» **EXERCISE GOAL**
Nothing outside the lines from the one containing "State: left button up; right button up" through the one containing "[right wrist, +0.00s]" should be copied, and no pictures either. Copy those lines exactly.

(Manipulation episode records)
__________

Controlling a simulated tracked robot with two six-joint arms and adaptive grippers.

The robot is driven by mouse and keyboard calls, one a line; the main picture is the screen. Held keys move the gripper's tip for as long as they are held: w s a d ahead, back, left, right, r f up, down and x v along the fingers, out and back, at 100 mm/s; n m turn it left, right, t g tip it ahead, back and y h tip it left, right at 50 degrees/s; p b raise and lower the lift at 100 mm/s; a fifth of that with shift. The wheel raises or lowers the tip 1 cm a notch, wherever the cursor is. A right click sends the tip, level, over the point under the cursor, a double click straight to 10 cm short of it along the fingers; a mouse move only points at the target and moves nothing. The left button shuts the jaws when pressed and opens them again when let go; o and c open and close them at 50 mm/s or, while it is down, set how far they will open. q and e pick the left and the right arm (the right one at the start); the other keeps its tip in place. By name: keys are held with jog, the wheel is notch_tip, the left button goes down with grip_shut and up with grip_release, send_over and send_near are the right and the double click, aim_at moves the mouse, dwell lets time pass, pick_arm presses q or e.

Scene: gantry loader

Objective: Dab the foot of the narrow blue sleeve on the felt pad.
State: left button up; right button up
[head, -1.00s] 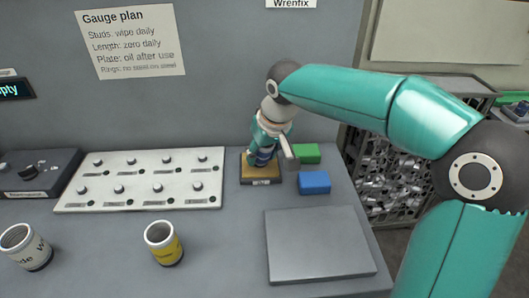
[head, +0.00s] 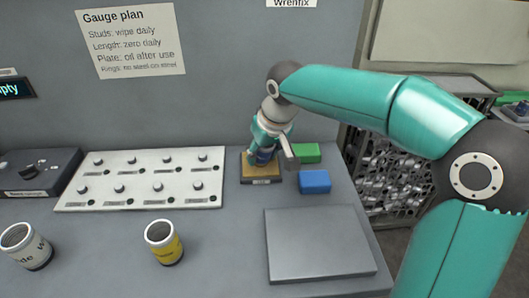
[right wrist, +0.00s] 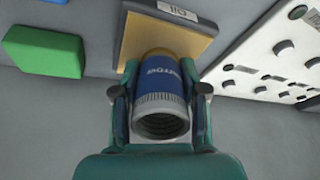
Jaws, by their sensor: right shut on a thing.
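My right gripper (head: 263,154) is shut on the narrow blue sleeve (head: 265,158), holding it over the tan felt pad (head: 249,171). In the right wrist view the two fingers (right wrist: 159,92) grip the sleeve (right wrist: 165,78) from both sides. Its hollow, ribbed pale end faces the camera, and its other end points at the pad (right wrist: 137,38). The foot is hidden, so I cannot tell whether it touches the pad. The pad sits on a dark base with a small label at its front. My left gripper is not in view.
A green block (head: 306,153) and a blue block (head: 314,182) lie right of the pad. A pale plate with several studs (head: 142,178) is on the left. A grey slab (head: 319,245), a yellow-banded cup (head: 164,243) and a white cup (head: 26,246) stand in front.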

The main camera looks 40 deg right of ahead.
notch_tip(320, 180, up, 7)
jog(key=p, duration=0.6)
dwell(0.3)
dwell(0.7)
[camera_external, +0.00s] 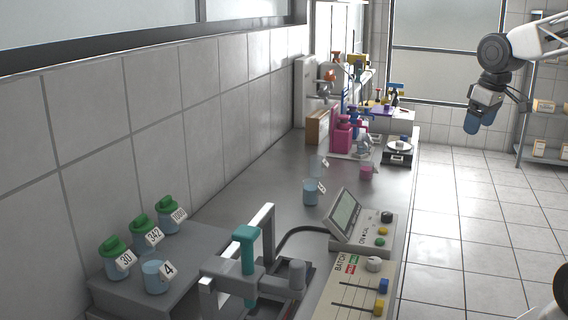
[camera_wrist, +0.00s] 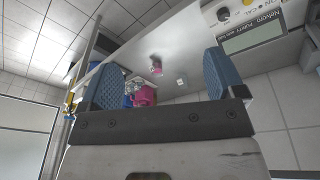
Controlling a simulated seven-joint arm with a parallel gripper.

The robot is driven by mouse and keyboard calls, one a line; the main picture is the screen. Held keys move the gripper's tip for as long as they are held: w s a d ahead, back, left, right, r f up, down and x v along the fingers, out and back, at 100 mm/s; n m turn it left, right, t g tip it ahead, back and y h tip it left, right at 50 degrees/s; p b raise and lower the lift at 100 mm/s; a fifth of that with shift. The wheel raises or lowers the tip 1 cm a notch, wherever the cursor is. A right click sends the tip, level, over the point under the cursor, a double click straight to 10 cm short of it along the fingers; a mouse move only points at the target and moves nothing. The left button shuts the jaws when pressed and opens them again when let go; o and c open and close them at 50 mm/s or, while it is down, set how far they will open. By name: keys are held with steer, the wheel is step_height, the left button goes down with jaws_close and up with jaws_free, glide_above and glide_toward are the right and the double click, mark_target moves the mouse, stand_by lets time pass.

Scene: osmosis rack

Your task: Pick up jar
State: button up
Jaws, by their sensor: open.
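Three jars with green lids and number tags stand on a grey raised block at the lower left of the external view: a jar tagged 30 (camera_external: 115,257), a jar tagged 342 (camera_external: 144,232) and a jar with a longer tag (camera_external: 170,213). An open container of blue liquid tagged 4 (camera_external: 155,277) stands in front of them. My gripper (camera_external: 473,122) hangs in the air at the upper right, far from these jars and beyond the bench's right edge. In the wrist view its blue finger pads are wide apart, with nothing held between them (camera_wrist: 160,75). The lidded jars do not show there.
A blue beaker (camera_external: 310,192) and a pink beaker (camera_external: 367,172) stand mid-bench. A control panel with a screen (camera_external: 346,216) and a grey frame with a teal handle (camera_external: 247,250) occupy the near bench. Pink apparatus (camera_external: 343,134) and a scale (camera_external: 397,152) stand farther back.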

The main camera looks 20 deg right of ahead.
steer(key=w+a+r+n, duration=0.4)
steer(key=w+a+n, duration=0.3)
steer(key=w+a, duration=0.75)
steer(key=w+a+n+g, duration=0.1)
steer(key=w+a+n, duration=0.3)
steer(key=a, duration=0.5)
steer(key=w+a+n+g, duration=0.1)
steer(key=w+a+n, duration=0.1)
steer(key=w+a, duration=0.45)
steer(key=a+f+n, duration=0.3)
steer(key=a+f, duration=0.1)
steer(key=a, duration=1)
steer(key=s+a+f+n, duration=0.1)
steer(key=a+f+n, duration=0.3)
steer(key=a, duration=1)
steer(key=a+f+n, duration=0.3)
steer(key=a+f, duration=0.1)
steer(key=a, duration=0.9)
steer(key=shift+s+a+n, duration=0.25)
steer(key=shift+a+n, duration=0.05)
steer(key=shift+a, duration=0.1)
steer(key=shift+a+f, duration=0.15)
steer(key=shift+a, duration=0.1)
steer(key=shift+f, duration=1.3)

__________

» **EXERCISE SOLUTION**
State: left button up; right button up
[head, -1.00s] 
[head, +0.00s] 
[right wrist, +0.00s] 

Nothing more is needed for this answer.